A Black Brotherhood: Sociedade Protectora dos Desvalidos

In 1827 a group of black men gathered in the non-descript but intriguingly named Church of the Fifteen Mysteries (Igreja dos Quinze Mistérios) in Salvador’s neighborhood of Santo Antônio além do Carmo, to form a society open only to black men and wherein members en masse would help individual members who had fallen on times even harder than usual; would pay for funeral expenses, would work to buy the manumission of enslaved others…

The reason for meeting in a church was that Africans and Afro-Brazilians were legally forbidden to form civil societies which were not religious — Catholic — in character.

In 1848 the Society transferred to the Igreja de Nossa Senhora do Rosário dos Homens Pretos on the Largo do Pelourinho, moving out in the same year to their own headquarters on the Rua do Bispo (which gives onto Praça da Sé). In 1887 they acquired the building on the Largo do Cruzeiro where they remain to this day.

The Society’s resources were stored in a safe which could only be opened the simultaneously turning three keys, one held by the Society’s president and the other two by other members.
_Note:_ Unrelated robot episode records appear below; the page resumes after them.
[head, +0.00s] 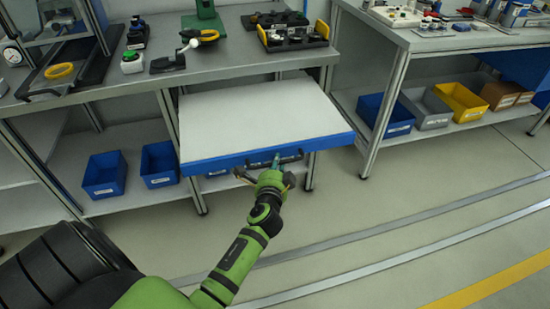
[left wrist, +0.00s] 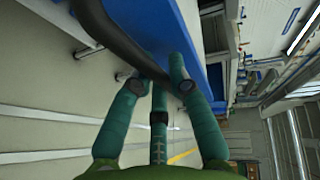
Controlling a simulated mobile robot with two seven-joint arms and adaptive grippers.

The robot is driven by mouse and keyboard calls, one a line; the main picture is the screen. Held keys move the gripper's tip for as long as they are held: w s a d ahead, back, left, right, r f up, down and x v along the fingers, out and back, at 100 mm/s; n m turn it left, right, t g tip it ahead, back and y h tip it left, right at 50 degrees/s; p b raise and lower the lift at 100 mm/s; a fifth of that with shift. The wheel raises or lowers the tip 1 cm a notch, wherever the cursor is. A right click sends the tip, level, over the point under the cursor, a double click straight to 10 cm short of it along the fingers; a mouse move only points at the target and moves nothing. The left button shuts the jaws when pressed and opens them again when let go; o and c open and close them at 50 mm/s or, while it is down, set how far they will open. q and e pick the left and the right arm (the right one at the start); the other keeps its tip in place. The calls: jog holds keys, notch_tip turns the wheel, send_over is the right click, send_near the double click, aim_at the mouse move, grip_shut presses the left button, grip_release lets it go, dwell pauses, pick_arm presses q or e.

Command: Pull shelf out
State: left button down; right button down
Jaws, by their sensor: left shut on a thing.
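The shelf (head: 262,117) is a flat white board with a blue front edge. In the head view it sticks out from under the workbench toward me. A dark handle (head: 290,158) runs along the blue front. My left gripper (head: 275,163), on the green arm, is at this handle. In the left wrist view the teal fingers of my left gripper (left wrist: 155,85) are closed around the dark curved handle (left wrist: 112,38), next to the blue front (left wrist: 172,25). My right gripper is not in view.
The workbench (head: 240,52) above holds tools and small fixtures. Blue bins (head: 104,174) stand on the lower shelf at left. A second bench (head: 470,40) at right has blue, grey and yellow bins below. The floor (head: 400,200) in front is clear.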

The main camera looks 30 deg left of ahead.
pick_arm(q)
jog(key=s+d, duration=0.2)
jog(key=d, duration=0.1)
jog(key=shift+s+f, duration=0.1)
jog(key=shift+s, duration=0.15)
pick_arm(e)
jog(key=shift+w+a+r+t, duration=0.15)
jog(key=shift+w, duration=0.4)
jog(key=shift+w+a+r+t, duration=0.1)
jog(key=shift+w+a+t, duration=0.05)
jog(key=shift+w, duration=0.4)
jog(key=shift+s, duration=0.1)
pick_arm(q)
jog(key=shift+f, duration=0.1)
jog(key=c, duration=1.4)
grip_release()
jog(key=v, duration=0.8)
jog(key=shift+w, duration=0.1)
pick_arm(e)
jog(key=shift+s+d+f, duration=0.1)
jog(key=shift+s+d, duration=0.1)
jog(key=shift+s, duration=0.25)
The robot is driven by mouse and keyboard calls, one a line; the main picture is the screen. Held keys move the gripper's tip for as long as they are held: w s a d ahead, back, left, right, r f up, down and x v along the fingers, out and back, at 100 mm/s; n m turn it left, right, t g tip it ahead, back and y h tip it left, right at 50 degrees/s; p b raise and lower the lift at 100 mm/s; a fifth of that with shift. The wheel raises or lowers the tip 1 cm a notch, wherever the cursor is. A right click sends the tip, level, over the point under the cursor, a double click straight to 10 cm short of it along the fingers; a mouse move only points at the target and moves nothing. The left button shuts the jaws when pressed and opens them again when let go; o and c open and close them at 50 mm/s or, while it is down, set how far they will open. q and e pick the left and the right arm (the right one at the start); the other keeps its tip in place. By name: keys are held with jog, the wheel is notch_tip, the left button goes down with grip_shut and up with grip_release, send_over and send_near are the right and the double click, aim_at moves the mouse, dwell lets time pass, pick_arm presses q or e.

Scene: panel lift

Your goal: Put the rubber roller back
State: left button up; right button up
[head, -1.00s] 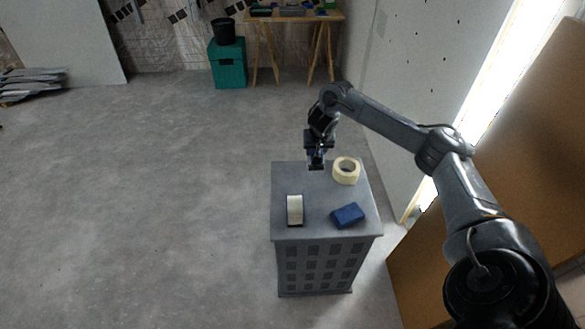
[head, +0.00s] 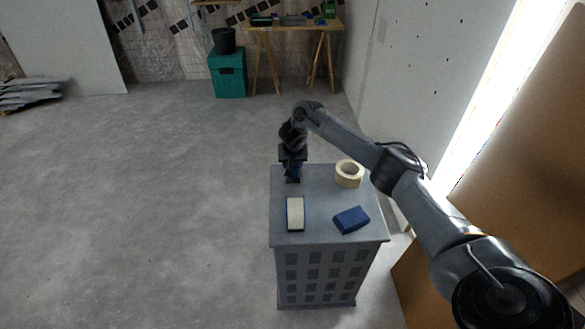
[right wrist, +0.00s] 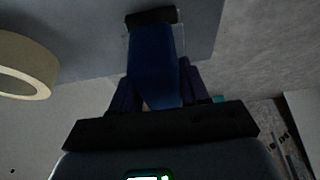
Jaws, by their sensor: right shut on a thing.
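My right gripper (head: 292,177) is at the back left corner of the grey cabinet top. In the right wrist view its fingers (right wrist: 155,92) are shut on the rubber roller (right wrist: 152,58), which shows as a blue handle with a black part at its far end. The black end is at or just over the cabinet top; I cannot tell whether it touches. In the head view the roller is mostly hidden by the dark gripper. My left gripper is not in view.
A wall stands right of the cabinet; open floor lies left.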

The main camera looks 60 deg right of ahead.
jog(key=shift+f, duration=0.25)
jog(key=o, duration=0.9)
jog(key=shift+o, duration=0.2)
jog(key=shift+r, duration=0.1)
The Safe of the Three Keys still exists and may be seen by visitors to the Society headquarters, the safe standing at the top of the stairs giving on to the building’s second floor (first floor in British English). The three keys are hung nearby, together with the modern keys the Society currently uses. A meter to the left of the safe is the wooden trunk specially built to hold documents, and which also opened via the three-key system.

Slavery was abolished in Brazil on May 13th, 1888, but not the conditions which had instigated the Society’s creation. The beneficent work continued, and it continues to this day, although the Society has changed with the times: The Society president is a woman, Lígia Margarida de Jesus.
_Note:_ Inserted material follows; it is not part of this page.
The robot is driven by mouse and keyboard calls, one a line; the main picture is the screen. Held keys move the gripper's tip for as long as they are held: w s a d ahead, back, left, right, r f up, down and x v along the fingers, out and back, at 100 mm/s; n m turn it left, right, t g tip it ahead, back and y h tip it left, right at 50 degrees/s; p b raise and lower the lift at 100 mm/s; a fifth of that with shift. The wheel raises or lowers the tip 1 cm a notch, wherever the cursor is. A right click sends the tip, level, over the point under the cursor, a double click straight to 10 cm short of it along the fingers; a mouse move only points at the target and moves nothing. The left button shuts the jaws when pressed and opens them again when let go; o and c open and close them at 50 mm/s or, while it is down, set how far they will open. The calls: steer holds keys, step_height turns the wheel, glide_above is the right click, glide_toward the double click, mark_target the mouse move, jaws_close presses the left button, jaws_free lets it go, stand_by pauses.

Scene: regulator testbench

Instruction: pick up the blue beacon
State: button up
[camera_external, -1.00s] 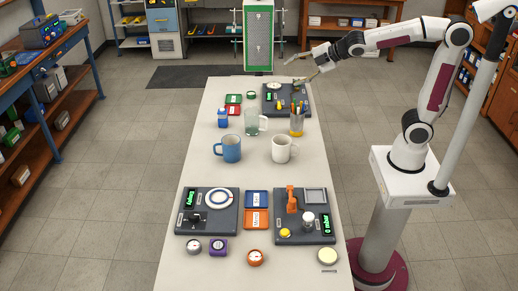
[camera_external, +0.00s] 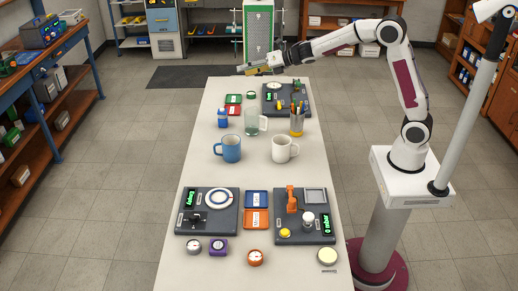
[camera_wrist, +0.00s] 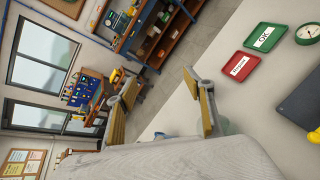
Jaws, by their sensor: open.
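A small blue object with a pale top, which looks like the blue beacon (camera_external: 222,118), stands on the table's left side toward the far end. In the wrist view, a small bluish patch shows low between the fingers, but I cannot tell for sure that it is the beacon. My gripper (camera_external: 243,70) is above the far end of the table, beyond and well above the blue object. In the wrist view my gripper (camera_wrist: 160,112) is open, with its yellow-padded fingers wide apart and nothing held.
Red and green trays (camera_external: 233,105) lie beyond the beacon. A clear mug (camera_external: 252,123), blue mug (camera_external: 229,148), white mug (camera_external: 282,149) and pencil cup (camera_external: 297,124) stand nearby. Dark panels (camera_external: 273,88) lie at the far end and near side.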

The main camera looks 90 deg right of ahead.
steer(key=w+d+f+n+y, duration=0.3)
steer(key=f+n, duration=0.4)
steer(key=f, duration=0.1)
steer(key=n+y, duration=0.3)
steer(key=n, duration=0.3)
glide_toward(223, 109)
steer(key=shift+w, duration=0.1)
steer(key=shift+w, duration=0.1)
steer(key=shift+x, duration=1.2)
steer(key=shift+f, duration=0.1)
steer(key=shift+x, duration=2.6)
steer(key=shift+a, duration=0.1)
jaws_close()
A Sociedade Protetora dos Desvalidos (modern Portuguese has dropped the “c” from Protectora) is located on the Largo do Cruzeiro do São Francisco, 17. It is open for visits during normal operating hours. There is no charge but donations to the society are welcome. Barreto will probably be the good-natured older gentleman showing you around (Portuguese only; one can take the place in without it though).

One way to translate the Society’s name would be Society for the Protection of the Privilegeless.

ascom.spd@gmail.com
+55 71 3322-6913

P.S. Sociedade Protetora dos Desvalidos was the theme of Bloco Alvorada — a Salvador samba “school” so to speak — during Carnival 2018.